La studiosa del Peterson Institute rifiuta di fare previsioni sul prossimo futuro dell'attività economica nell'area del'euro. «Io non faccio previsioni - spiega - faccio ricerca. E l'analisi mi dice che il decennio successivo alle crisi finanziarie è un decennio a bassissima crescita. Lo sforzo di abbassare il debito, pubblico e privato, può durare 5-7 anni e portare a 10 anni di crescita lenta». È convinta però che la fine dell'euro, o l'uscita di alcuni Paesi, non sia alle viste, anche perché non converrebbe a nessuno. «La ristrutturazione del debito - sostiene - non porta alla fine dell'euro.

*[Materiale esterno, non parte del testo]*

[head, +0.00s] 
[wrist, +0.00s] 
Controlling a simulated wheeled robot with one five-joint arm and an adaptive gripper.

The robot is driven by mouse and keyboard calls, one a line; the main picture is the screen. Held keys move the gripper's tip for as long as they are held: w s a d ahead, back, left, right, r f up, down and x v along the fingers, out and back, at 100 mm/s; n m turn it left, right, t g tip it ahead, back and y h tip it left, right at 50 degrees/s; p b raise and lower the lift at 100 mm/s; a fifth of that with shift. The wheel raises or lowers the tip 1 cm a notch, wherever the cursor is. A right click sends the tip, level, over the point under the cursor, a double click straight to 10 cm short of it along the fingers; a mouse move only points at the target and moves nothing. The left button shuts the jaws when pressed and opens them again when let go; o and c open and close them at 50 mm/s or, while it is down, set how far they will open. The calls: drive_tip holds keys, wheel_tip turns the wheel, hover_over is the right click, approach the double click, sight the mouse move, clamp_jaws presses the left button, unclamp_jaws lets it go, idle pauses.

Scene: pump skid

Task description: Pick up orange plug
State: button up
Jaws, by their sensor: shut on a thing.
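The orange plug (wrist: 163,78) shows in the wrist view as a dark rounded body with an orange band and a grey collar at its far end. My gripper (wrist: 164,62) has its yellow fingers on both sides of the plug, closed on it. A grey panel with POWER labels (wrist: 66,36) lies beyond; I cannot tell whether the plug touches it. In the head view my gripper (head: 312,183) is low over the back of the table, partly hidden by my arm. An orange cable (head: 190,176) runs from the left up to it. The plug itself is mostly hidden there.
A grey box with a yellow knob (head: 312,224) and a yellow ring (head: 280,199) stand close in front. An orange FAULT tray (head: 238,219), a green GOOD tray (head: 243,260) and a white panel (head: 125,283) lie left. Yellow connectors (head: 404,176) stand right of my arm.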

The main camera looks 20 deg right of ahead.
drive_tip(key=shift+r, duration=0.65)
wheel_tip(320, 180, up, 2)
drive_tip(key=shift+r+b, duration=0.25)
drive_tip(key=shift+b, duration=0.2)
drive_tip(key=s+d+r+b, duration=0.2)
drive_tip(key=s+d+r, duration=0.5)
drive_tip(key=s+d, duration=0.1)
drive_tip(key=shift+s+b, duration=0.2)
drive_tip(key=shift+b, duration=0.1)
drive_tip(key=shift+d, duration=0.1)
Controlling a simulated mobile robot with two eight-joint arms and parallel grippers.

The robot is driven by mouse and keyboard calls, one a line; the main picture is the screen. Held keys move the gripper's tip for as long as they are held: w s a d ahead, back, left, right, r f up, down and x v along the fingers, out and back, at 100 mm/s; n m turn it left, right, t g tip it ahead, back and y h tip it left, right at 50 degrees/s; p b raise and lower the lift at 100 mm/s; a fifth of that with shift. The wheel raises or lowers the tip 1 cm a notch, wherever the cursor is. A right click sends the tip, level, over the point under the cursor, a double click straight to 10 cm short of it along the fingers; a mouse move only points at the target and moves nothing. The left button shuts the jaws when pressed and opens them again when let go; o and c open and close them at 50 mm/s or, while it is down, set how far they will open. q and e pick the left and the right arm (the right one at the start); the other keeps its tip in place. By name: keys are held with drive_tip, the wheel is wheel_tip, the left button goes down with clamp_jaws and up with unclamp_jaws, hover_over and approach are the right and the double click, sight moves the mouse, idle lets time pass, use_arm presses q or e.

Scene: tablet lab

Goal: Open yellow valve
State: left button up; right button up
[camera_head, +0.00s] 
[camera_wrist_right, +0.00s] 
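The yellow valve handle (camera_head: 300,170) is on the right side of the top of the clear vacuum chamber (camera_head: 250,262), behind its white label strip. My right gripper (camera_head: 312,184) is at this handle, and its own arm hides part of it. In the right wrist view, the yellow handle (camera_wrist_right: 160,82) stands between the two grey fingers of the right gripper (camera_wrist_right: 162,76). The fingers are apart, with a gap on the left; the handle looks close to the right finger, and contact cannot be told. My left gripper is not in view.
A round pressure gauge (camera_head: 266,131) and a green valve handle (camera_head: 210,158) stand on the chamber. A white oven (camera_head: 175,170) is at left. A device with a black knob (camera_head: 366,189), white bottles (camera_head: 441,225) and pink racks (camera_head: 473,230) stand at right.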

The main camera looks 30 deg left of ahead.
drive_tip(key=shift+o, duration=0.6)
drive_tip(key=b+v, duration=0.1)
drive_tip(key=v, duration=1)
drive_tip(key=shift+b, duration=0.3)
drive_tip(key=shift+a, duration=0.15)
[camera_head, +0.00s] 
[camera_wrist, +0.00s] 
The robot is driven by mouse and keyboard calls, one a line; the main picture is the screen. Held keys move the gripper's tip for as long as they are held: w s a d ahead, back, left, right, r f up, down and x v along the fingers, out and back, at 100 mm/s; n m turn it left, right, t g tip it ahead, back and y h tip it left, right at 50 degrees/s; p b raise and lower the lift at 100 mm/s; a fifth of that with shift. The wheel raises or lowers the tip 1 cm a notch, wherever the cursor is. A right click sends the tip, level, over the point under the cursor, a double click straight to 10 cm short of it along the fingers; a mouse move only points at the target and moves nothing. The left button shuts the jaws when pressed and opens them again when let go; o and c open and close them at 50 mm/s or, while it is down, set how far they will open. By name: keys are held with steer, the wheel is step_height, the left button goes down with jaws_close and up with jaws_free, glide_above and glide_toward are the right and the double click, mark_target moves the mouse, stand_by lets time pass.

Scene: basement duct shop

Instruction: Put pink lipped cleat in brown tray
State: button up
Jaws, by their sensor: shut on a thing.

Sono pessimista sulle prospettive dell'eurozona, nel senso che non credo possa farcela senza la ristrutturazione anche pesante del debito di alcuni Paesi. Ma che vantaggio deriverebbe alla Grecia da un'uscita dall'euro, con un export senza potenziale e con un debito che si trasformerebbe tutto in debito estero? E che vantaggi avrebbe la Germania, che finora ha goduto della forza delle sue esportazioni e che vedrebbe la sua valuta schizzare in alto? La rottura dell'euro non è una strada a senso unico. Certo - conclude - se la questione diventa politica, non sono la persona giusta per interpretare gli scenari politici».